Berbekal informasi yang diteruskan kepada raja Patih Ramaga tersebut, akhirnya melatar-belakangi lahirnya adat mangkok merah pada waktu pertemuan
akbar para raja-raja Dayak, yang para pendiri kerajaannya berasal dari kerajaan
Bawakng (Tamaratos). Adat mangkok
merah itulah yang akan digunakan untuk menghimpun kekuatan ketika menghadapi
serangan bala tentara yang berasal dari luar, khususnya untuk berjaga-jaga
dalam menghadapi bala tentara kerajaan Singasari dan kerajaan lainnya.
Maka pada waktu pertemuan itu tidak disia-siakan oleh Raja Patih Ramaga untuk memberitahu kepada seluruh penduduk Dayak yang pemimpinnya adalah keturunan-keturunan dari
Kerajaan Bawakng (Tamaratos), yaitu orang Bakati, Banyadu dan orang Bananag
sendiri.

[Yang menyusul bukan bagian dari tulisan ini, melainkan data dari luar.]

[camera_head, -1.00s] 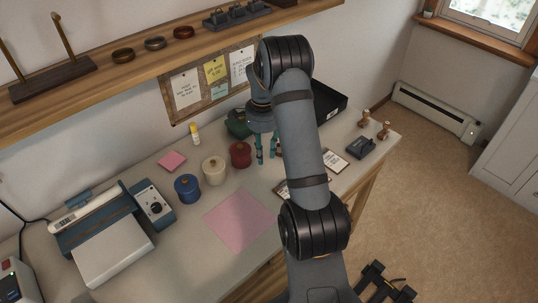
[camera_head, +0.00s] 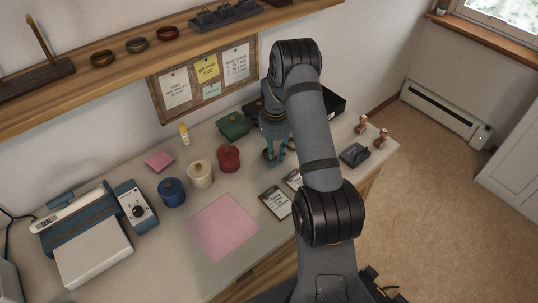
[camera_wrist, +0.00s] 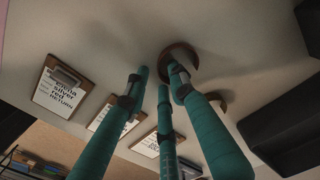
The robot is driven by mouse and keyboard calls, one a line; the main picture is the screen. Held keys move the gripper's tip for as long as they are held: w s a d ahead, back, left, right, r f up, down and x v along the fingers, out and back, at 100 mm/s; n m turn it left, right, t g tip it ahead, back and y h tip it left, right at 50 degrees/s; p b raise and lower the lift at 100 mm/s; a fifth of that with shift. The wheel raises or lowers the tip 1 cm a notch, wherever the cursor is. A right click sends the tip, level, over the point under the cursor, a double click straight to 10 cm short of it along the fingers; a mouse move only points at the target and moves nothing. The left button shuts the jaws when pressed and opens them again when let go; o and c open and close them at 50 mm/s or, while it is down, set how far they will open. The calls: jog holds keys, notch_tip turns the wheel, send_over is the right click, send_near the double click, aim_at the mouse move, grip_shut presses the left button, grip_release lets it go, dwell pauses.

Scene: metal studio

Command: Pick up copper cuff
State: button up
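In the wrist view, a brown, copper-looking ring (camera_wrist: 180,46) lies on the tabletop at the fingertips. A second similar ring (camera_wrist: 217,97) is partly hidden behind the right finger. I cannot tell which of them is the copper cuff. My gripper (camera_wrist: 160,78) has three teal fingers pointing at the table, with their tips apart. The right fingertip overlaps the first ring; I cannot tell whether it is inside it or touches it. In the head view, my gripper (camera_head: 275,156) is low over the table, right of the red pot, and the rings there are mostly hidden by the fingers.
Clipboards (camera_head: 276,202) lie in front of my gripper. Red (camera_head: 228,159), cream (camera_head: 200,175) and blue (camera_head: 171,193) pots stand to the left. A green box (camera_head: 233,125) and a black tray (camera_head: 333,101) are behind.

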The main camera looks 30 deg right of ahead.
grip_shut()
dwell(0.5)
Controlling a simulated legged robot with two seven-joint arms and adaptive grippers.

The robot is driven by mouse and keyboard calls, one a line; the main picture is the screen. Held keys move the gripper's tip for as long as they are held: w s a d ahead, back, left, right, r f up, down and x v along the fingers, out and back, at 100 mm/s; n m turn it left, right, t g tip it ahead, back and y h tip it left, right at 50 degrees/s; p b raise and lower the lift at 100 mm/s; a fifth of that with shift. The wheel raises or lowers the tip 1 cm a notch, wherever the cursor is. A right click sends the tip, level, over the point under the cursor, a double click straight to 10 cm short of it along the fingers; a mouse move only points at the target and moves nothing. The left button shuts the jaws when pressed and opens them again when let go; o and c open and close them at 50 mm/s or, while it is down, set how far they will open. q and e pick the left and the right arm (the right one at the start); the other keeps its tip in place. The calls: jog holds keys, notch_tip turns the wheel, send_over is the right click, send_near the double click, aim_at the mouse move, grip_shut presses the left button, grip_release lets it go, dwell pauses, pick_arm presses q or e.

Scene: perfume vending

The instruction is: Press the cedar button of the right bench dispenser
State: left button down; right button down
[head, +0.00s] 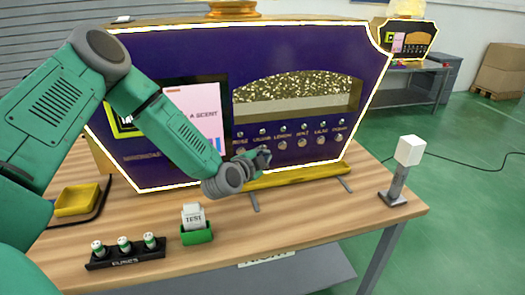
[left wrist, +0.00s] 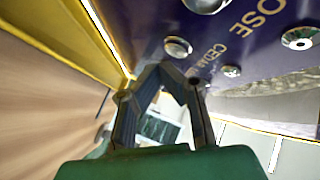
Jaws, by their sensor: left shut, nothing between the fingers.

Bahwa seluruh Rakyat Dinasti kerajaan Bawakng (Tamaratos) harus bersatu untuk menghadapi tentara kerajaan
Singasari apabila kelak mereka menyerang salah-satu dari
kerajaan Dayak. Ide
pembentukan adat mangkok merah tersebut disetujui oleh seluruh yang hadir,
kemudian mereka merumuskan
perangkat adat mangkok merah tersebut, sebelum pulang mereka juga berjanji untuk
menyebarkan adat-adat baru yang
salahsatunya adalah adat mangkok merah tersebut kepada sub-sub suku Dayak lain, seperti kepada subu-sub suku
Dayak di daerah Sanggau kapuas, sintang dan kapuas hulu serta sarawak.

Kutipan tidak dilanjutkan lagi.